Dataset extract:
*-*-*

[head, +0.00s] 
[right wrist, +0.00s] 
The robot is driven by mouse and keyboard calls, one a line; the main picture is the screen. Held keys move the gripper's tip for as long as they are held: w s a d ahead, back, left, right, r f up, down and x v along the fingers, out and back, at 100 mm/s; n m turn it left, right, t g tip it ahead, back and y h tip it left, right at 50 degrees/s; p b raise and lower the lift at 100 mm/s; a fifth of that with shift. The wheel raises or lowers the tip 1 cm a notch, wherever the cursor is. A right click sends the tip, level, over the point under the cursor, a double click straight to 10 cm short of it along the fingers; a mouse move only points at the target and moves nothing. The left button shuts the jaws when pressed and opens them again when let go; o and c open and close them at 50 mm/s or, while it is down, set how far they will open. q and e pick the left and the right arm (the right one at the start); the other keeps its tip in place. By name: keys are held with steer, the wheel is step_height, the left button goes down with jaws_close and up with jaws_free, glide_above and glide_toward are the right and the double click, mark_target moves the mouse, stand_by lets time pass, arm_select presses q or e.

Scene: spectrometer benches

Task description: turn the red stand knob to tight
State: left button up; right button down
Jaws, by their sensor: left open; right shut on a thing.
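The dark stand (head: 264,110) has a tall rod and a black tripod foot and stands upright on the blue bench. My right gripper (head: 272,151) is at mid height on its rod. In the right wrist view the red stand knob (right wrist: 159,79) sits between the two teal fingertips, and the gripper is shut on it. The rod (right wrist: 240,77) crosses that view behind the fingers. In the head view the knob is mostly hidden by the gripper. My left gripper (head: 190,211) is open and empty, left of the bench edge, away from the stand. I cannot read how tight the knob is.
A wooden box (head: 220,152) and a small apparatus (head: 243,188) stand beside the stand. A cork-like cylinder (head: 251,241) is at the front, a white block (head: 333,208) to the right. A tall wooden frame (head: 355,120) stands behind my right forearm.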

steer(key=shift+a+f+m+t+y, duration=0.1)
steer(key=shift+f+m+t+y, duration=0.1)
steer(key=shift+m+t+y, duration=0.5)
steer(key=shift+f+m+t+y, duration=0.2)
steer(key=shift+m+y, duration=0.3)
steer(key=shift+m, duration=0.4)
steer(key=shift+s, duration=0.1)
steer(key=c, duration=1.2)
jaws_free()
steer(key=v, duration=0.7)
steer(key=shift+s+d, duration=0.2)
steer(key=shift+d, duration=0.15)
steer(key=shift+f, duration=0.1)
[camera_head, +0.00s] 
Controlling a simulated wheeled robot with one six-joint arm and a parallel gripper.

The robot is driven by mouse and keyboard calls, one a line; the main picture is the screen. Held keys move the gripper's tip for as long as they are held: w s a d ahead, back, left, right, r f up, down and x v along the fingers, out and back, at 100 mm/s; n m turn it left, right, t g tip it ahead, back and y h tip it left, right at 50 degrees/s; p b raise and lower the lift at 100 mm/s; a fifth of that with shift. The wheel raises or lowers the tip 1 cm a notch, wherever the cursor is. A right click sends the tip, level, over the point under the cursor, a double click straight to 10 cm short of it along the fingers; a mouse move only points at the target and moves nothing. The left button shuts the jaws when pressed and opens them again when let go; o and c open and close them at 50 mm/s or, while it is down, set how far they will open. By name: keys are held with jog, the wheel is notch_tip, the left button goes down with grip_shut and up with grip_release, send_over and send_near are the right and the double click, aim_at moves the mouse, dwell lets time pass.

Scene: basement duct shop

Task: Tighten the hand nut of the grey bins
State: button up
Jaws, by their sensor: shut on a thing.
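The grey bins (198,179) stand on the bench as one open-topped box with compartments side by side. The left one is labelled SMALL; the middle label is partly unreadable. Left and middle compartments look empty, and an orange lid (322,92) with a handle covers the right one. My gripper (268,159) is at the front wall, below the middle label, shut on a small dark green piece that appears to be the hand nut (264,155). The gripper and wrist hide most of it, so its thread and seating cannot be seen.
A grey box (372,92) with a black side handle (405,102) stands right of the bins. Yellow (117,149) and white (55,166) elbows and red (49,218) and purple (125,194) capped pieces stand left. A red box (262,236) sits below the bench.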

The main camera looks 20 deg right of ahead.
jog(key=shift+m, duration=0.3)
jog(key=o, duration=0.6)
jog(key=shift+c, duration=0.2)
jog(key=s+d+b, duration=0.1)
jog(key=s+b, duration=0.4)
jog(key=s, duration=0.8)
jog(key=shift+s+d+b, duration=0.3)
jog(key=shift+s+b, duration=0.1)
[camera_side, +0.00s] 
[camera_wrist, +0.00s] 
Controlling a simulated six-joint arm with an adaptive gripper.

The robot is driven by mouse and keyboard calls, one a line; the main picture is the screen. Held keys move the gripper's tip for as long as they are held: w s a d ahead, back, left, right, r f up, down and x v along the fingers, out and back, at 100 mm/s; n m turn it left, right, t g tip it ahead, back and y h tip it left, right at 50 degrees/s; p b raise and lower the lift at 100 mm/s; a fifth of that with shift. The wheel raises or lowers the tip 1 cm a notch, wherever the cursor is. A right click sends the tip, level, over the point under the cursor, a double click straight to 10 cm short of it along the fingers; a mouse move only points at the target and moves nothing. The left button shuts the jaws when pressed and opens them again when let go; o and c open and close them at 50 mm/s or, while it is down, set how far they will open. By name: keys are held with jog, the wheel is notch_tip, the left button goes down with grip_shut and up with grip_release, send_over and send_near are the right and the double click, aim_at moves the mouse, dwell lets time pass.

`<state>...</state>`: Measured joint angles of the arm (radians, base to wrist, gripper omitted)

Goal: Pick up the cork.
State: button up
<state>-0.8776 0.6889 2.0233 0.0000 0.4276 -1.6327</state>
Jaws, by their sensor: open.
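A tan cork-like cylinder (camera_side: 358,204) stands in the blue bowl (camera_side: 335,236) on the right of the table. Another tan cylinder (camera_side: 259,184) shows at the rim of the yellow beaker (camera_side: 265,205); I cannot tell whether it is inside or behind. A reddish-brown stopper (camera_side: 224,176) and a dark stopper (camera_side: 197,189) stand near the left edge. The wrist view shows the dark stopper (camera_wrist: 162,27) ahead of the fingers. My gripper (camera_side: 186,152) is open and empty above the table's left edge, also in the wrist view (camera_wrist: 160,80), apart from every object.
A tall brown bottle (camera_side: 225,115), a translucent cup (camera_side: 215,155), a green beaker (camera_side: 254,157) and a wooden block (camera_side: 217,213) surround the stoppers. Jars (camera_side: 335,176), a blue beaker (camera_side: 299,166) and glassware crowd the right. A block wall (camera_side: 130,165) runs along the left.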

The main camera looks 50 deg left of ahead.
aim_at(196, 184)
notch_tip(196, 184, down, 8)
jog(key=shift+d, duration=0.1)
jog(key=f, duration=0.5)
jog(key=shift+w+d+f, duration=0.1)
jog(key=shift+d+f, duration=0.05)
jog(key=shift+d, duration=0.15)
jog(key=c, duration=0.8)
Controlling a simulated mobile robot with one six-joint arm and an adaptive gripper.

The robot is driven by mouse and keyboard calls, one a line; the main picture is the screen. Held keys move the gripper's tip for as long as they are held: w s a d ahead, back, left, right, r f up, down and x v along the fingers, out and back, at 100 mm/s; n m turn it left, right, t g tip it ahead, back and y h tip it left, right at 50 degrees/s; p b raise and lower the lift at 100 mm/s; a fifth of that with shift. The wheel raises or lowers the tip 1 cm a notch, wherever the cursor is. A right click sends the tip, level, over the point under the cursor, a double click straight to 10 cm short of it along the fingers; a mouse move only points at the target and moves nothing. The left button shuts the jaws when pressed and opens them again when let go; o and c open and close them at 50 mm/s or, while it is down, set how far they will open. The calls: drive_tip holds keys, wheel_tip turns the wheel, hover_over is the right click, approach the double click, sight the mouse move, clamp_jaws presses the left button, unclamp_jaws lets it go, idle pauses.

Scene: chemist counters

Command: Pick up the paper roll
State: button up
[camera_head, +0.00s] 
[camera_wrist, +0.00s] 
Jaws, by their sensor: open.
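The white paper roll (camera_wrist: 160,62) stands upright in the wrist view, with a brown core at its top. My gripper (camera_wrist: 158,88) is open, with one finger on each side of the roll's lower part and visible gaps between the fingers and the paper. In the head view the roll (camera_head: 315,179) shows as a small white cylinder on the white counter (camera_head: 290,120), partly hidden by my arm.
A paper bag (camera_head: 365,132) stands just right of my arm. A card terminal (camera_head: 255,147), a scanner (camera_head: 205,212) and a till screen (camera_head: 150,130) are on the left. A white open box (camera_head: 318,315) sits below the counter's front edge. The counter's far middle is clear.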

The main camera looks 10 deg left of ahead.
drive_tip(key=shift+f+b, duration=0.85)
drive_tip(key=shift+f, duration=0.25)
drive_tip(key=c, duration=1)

*-*-*

Work to do: Exactly the lines above from the one with "The main camera looks 20 deg right of ahead." to the one with "Controlling a simulated six-joint", both included, are to be quoted; leave the rest out.

Response:
The main camera looks 20 deg right of ahead.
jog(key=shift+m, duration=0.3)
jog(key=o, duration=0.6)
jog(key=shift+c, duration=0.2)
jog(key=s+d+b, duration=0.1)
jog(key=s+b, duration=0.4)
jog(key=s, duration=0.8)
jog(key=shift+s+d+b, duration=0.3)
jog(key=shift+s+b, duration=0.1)
[camera_side, +0.00s] 
[camera_wrist, +0.00s] 
Controlling a simulated six-joint arm with an adaptive gripper.

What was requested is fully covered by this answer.